Exercise task:
Where the word "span" occurs in a line, return that line.

Provided material:
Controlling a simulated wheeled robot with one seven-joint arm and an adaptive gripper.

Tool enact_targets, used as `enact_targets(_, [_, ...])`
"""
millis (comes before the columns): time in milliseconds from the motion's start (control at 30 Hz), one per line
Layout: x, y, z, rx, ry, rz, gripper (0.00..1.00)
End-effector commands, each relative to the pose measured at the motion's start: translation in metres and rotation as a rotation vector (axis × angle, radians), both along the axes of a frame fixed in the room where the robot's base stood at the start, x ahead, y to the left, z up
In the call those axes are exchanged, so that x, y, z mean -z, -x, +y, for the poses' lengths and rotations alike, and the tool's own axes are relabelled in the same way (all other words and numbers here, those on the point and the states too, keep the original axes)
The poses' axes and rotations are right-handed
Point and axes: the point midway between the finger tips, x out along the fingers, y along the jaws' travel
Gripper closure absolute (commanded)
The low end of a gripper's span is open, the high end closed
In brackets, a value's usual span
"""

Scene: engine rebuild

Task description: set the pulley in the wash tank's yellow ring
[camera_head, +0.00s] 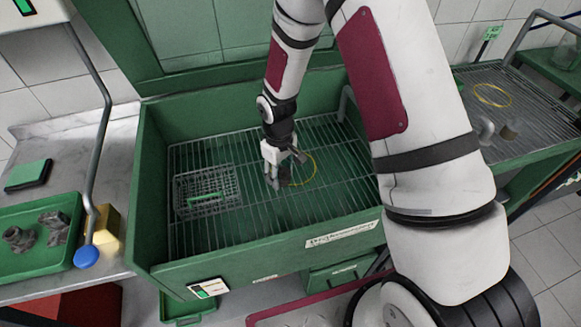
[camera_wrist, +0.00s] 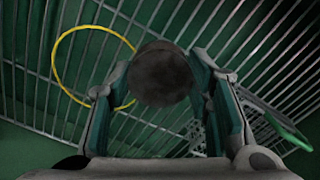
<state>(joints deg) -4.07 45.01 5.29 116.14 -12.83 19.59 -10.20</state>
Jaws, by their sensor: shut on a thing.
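My gripper (camera_head: 275,180) reaches down into the green wash tank (camera_head: 240,254), above its wire rack. In the wrist view my gripper (camera_wrist: 160,84) is shut on the pulley (camera_wrist: 160,76), a dark, round, dull piece between the two fingers. In the head view the pulley is hard to tell from the fingers. The thin yellow ring (camera_head: 316,168) lies on the rack just right of my gripper. In the wrist view the yellow ring (camera_wrist: 55,52) is left of the pulley, which covers part of its right edge. I cannot tell the pulley's height above the rack.
A wire basket (camera_head: 207,203) with a green handle stands on the rack at the left. Tank walls surround the rack. At right, another rack bears a second yellow ring (camera_head: 493,88) and grey parts (camera_head: 508,132). A green tray (camera_head: 50,262) with metal parts is at left.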

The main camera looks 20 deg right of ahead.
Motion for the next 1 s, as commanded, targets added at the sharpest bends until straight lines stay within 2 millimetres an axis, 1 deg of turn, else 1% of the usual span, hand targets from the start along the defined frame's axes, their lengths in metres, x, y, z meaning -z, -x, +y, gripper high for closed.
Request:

Correct answer:
The low end of a gripper's span is open, the high end closed
In brackets, a value's usual span
Motion for the next 1 s, as commanded, targets added at the sharpest bends until straight lines stay within 2 millimetres an axis, 1 deg of turn, else 1% of the usual span, hand targets from the start along the defined frame's axes, their lengths in metres, x, y, z meaning -z, -x, +y, gripper high for closed.

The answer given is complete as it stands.